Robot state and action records
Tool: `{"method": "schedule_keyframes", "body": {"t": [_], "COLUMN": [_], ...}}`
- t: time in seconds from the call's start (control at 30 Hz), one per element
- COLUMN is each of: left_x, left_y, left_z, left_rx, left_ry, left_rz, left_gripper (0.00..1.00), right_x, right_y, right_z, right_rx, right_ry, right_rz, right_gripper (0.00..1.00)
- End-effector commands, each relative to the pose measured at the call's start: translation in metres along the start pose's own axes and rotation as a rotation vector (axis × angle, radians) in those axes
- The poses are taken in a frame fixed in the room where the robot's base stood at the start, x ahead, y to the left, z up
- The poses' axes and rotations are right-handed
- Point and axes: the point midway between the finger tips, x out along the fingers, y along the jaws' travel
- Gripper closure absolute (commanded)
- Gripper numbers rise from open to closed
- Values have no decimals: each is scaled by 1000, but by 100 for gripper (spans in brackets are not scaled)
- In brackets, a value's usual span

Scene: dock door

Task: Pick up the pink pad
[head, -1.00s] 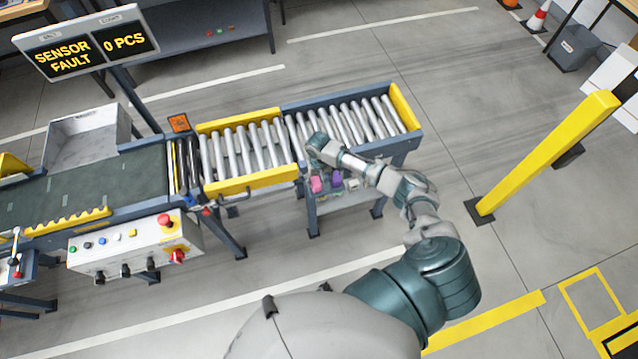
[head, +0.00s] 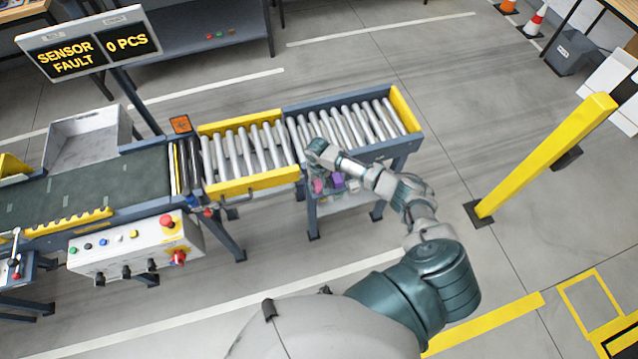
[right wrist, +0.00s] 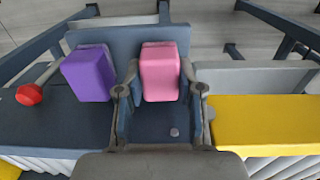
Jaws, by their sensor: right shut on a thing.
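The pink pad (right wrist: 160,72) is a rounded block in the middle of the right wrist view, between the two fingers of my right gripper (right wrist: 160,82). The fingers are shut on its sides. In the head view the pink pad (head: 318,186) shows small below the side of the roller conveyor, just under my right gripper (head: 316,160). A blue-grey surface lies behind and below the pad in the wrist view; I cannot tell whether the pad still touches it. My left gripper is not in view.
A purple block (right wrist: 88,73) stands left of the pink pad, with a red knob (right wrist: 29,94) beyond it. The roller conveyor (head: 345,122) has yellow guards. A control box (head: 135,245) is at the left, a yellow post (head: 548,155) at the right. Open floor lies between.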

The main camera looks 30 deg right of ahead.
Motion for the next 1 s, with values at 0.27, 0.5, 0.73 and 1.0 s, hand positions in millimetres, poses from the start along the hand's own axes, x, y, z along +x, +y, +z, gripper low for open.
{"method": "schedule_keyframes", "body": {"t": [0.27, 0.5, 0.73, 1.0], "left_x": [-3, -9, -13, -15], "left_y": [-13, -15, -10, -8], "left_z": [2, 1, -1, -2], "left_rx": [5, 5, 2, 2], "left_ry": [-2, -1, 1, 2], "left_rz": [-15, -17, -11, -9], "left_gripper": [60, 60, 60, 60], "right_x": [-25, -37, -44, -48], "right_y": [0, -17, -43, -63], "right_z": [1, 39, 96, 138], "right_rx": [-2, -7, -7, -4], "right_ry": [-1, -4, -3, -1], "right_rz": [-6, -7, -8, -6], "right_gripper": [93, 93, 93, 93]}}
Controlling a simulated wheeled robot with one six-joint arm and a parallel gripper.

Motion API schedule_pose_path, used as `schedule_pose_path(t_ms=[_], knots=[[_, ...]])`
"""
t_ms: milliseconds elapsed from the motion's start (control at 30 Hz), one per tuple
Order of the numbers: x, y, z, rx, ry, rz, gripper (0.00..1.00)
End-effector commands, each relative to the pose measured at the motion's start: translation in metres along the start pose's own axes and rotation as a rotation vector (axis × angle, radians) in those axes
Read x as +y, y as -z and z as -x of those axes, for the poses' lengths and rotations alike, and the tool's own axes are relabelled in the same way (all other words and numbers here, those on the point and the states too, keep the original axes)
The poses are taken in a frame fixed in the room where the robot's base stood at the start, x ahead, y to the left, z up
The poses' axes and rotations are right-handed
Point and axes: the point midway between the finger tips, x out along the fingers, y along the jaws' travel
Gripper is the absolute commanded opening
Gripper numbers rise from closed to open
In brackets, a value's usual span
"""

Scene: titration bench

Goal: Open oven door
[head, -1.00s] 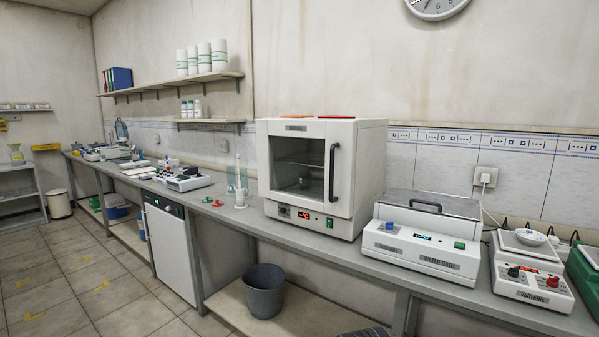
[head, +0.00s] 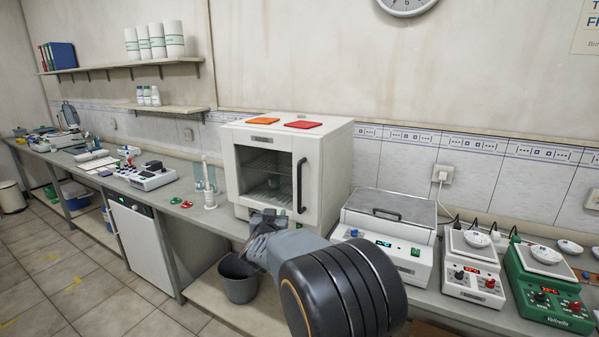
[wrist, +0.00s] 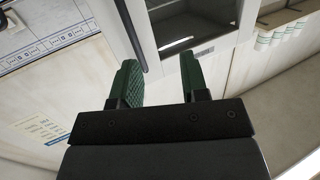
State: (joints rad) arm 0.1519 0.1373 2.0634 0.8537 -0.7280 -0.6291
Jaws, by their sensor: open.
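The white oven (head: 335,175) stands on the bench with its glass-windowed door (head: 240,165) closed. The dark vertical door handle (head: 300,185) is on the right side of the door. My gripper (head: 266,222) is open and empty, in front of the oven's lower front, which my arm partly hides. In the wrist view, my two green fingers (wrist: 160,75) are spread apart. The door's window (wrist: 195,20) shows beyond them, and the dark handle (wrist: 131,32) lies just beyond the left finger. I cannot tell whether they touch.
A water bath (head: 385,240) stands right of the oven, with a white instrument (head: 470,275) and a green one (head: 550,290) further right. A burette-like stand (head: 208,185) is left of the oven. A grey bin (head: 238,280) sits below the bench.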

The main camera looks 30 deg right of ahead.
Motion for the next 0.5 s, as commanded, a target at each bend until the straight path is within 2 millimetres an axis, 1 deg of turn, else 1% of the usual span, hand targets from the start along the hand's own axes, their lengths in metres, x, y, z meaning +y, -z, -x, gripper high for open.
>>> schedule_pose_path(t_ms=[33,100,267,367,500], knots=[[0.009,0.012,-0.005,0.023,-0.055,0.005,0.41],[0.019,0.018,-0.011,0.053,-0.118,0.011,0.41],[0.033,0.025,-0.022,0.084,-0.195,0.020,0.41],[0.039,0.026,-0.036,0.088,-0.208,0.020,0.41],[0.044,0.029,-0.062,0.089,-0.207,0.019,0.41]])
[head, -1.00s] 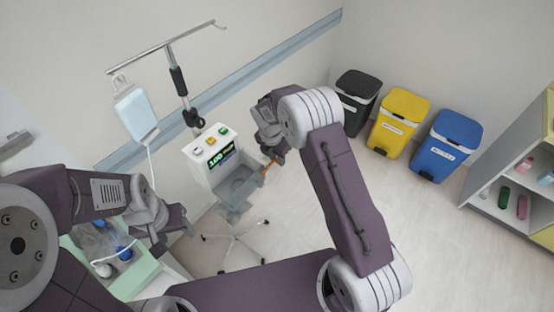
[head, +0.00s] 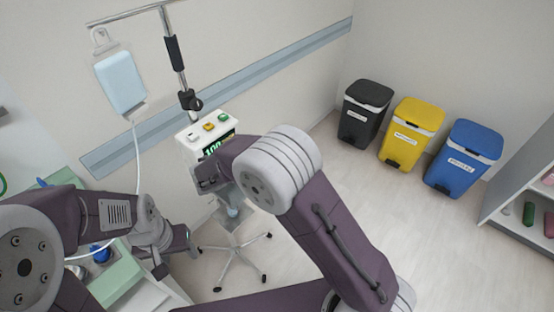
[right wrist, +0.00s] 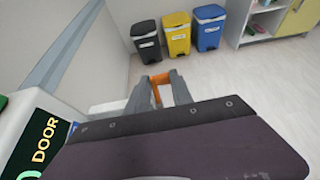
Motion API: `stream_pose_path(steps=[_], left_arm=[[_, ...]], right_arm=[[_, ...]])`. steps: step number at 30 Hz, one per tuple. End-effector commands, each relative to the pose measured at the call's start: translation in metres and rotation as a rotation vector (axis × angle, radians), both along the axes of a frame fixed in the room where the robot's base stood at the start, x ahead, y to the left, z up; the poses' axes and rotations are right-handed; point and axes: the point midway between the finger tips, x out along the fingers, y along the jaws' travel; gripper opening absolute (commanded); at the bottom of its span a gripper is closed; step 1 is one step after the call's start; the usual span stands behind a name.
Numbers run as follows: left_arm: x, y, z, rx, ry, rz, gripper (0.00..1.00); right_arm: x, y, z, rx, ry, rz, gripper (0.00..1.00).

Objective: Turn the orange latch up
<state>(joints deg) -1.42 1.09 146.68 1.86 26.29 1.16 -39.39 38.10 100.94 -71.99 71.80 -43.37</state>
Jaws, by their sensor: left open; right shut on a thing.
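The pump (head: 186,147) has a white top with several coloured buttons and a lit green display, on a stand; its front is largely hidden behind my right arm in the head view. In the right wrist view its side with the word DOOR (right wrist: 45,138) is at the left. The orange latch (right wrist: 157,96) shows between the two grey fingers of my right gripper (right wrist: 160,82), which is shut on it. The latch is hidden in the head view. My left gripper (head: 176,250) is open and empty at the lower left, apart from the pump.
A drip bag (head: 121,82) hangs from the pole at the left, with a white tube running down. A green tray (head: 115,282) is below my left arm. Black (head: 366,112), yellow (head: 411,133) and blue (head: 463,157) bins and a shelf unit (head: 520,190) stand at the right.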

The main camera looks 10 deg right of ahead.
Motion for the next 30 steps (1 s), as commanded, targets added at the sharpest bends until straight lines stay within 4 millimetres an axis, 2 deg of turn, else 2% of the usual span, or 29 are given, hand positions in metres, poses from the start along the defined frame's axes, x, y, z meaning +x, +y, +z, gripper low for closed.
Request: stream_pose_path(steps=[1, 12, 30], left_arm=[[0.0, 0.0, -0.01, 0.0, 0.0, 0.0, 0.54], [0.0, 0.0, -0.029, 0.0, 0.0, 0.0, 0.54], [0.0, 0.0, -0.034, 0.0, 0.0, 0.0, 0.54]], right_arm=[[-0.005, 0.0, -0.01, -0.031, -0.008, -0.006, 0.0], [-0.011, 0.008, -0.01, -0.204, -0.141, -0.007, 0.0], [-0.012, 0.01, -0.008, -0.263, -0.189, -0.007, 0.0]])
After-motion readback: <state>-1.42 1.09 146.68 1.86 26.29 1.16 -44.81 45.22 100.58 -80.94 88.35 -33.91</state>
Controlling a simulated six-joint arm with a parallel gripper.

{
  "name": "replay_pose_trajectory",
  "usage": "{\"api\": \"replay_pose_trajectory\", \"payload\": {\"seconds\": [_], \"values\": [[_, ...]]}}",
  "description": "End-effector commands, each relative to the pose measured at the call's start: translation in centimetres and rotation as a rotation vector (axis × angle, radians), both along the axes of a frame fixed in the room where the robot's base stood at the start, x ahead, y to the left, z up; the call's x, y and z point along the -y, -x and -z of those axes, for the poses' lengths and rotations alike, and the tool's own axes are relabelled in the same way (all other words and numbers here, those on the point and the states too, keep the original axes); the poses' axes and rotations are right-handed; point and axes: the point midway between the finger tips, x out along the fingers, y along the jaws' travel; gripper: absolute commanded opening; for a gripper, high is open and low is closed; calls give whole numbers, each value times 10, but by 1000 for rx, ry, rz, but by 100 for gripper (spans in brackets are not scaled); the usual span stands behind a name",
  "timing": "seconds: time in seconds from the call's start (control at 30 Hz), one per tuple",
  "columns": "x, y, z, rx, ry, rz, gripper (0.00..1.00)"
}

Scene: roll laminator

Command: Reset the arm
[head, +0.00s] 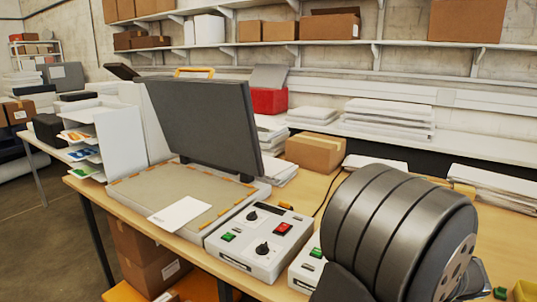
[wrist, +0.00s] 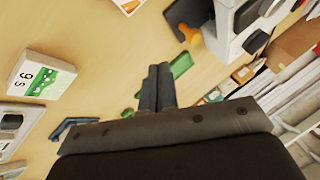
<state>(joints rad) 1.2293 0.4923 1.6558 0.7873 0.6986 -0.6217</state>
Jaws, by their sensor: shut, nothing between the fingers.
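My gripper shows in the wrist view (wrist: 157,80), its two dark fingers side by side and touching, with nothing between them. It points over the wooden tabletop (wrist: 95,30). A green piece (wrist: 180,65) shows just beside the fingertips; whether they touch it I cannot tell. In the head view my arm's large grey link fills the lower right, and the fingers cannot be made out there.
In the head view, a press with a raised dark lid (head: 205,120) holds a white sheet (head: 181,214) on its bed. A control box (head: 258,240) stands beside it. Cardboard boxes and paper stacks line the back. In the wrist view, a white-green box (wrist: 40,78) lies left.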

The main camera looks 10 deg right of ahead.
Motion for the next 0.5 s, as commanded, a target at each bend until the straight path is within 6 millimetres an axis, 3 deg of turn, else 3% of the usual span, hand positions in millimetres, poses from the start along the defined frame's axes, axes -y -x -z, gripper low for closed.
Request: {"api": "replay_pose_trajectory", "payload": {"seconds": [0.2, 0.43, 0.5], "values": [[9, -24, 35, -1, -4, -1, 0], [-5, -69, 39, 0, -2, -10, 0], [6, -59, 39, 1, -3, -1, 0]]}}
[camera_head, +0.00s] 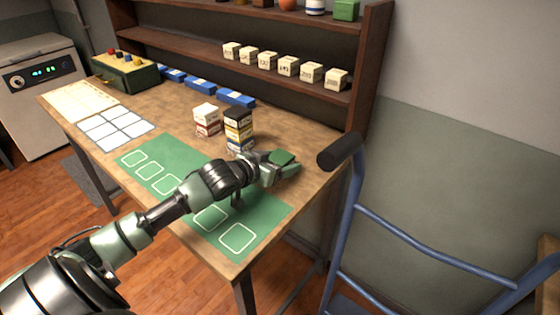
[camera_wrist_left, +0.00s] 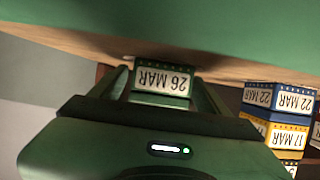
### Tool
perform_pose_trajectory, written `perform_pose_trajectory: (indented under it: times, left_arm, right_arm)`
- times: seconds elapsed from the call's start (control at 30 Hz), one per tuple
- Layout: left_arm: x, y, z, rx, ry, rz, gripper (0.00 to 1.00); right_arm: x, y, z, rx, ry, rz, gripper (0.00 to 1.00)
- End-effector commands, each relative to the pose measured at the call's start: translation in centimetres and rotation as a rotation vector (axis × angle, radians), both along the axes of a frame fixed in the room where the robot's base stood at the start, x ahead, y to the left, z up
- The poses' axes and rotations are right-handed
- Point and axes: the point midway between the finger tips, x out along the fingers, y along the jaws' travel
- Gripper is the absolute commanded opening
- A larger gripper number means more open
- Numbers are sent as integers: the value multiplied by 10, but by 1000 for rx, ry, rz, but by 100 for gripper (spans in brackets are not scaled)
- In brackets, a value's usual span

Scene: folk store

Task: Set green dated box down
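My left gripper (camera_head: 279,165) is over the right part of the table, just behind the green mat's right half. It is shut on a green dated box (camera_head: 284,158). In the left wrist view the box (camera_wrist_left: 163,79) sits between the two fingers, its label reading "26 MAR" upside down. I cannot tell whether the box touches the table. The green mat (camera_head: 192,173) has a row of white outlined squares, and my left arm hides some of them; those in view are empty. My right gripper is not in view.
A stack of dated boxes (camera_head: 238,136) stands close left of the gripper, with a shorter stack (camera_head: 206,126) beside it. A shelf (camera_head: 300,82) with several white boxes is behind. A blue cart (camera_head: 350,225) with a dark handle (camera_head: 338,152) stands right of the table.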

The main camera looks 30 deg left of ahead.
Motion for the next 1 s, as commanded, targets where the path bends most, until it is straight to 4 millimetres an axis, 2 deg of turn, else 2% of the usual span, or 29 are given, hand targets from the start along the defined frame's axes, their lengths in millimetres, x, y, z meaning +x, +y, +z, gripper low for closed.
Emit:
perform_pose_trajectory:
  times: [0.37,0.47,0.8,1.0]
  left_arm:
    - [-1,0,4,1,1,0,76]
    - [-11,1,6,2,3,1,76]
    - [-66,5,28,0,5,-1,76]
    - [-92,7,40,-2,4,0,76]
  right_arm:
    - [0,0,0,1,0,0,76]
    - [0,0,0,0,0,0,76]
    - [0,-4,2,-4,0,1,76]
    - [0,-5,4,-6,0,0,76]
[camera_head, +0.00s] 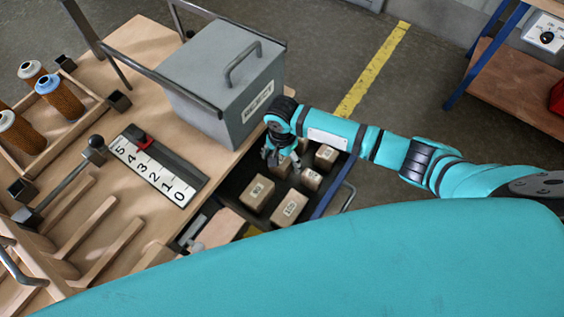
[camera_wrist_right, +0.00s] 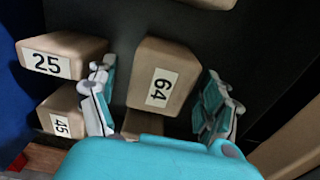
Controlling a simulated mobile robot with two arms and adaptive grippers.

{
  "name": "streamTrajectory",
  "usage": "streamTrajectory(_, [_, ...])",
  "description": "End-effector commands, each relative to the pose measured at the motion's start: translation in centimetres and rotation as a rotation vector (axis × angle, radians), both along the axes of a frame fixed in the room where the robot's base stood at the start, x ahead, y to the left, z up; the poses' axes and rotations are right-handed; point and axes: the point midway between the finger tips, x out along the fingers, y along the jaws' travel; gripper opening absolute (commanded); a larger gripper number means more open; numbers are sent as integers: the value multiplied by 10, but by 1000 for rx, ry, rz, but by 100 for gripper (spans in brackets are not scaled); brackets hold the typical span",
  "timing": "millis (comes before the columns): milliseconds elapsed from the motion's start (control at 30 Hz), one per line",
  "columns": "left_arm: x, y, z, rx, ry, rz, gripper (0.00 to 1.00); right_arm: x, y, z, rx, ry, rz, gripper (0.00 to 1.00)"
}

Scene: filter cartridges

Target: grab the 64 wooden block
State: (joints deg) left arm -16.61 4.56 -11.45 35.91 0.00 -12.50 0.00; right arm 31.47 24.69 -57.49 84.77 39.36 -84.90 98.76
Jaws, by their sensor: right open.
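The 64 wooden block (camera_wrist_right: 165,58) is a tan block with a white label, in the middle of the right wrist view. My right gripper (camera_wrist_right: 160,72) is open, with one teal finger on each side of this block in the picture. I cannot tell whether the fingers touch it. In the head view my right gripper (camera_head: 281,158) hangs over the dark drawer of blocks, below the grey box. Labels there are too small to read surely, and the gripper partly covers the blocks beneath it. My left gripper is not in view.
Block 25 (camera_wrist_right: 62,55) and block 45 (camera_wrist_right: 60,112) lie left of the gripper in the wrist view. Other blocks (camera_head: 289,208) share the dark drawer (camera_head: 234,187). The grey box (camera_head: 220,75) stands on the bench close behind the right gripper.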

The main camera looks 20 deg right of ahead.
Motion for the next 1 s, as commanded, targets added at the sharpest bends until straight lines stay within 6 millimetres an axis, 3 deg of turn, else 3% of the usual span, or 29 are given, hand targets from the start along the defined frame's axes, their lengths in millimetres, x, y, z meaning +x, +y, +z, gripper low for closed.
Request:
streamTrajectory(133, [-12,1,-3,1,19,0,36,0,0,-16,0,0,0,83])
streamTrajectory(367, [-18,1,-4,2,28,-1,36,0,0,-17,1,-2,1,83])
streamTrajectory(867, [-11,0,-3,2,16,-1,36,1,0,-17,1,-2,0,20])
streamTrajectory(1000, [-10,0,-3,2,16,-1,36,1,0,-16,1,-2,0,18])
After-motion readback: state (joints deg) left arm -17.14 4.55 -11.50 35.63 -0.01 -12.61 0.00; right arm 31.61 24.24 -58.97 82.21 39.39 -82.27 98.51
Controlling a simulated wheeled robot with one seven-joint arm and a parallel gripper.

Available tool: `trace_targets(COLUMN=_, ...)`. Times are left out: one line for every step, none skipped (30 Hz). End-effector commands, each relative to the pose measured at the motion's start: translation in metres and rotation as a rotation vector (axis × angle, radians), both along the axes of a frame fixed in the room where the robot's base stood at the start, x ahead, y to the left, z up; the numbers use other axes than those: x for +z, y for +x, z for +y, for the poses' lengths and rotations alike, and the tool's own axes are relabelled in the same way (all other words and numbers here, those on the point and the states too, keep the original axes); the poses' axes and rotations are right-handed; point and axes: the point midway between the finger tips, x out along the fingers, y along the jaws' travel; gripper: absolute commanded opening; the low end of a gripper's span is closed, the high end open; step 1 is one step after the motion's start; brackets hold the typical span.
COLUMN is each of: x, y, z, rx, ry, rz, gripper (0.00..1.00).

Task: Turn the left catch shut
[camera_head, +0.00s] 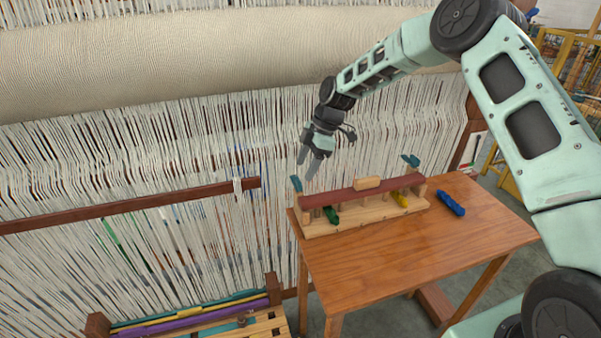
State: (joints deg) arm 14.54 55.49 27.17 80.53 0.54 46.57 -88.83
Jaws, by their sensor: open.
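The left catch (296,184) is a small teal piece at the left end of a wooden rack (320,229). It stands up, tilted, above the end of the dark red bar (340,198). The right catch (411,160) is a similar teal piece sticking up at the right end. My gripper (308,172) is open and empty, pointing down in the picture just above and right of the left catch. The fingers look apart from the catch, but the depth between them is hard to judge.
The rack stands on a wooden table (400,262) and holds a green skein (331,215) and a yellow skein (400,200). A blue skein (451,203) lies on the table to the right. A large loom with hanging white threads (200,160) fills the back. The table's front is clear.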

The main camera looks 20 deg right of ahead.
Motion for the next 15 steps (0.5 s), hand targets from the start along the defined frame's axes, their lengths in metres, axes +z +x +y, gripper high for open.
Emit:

§ **What the task requires**
Extract the run of lines that opens with the line containing "Jaws, by their sensor: right shut on a thing." and closes with the line containing "motion's start: translation in metres along"; reproduce it exactly and add nothing.

§ **Written reply**
Jaws, by their sensor: right shut on a thing.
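The pink pad (right wrist: 160,72) is a rounded block in the middle of the right wrist view, between the two fingers of my right gripper (right wrist: 160,82). The fingers are shut on its sides. In the head view the pink pad (head: 318,186) shows small below the side of the roller conveyor, just under my right gripper (head: 316,160). A blue-grey surface lies behind and below the pad in the wrist view; I cannot tell whether the pad still touches it. My left gripper is not in view.
A purple block (right wrist: 88,73) stands left of the pink pad, with a red knob (right wrist: 29,94) beyond it. The roller conveyor (head: 345,122) has yellow guards. A control box (head: 135,245) is at the left, a yellow post (head: 548,155) at the right. Open floor lies between.

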The main camera looks 30 deg right of ahead.
Motion for the next 1 s, with values at 0.27, 0.5, 0.73 and 1.0 s, hand positions in millimetres, poses from the start along the hand's own axes, x, y, z along +x, +y, +z, gripper low for open.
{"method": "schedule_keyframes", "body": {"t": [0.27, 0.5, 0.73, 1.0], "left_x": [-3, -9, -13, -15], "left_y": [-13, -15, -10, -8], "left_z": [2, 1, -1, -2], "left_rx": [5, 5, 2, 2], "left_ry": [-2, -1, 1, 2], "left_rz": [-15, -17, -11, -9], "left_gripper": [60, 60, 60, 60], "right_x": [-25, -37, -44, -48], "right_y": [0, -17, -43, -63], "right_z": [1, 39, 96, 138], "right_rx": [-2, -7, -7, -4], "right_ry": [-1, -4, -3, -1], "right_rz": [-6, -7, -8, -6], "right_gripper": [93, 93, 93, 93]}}
Controlling a simulated wheeled robot with one six-joint arm and a parallel gripper.

Motion API schedule_pose_path, used as `schedule_pose_path(t_ms=[_], knots=[[_, ...]])`
"""
t_ms: milliseconds elapsed from the motion's start (control at 30 Hz), one per tuple
Order of the numbers: x, y, z, rx, ry, rz, gripper (0.00..1.00)
End-effector commands, each relative to the pose measured at the motion's start: translation in metres along the start pose's own axes and rotation as a rotation vector (axis × angle, radians) in those axes

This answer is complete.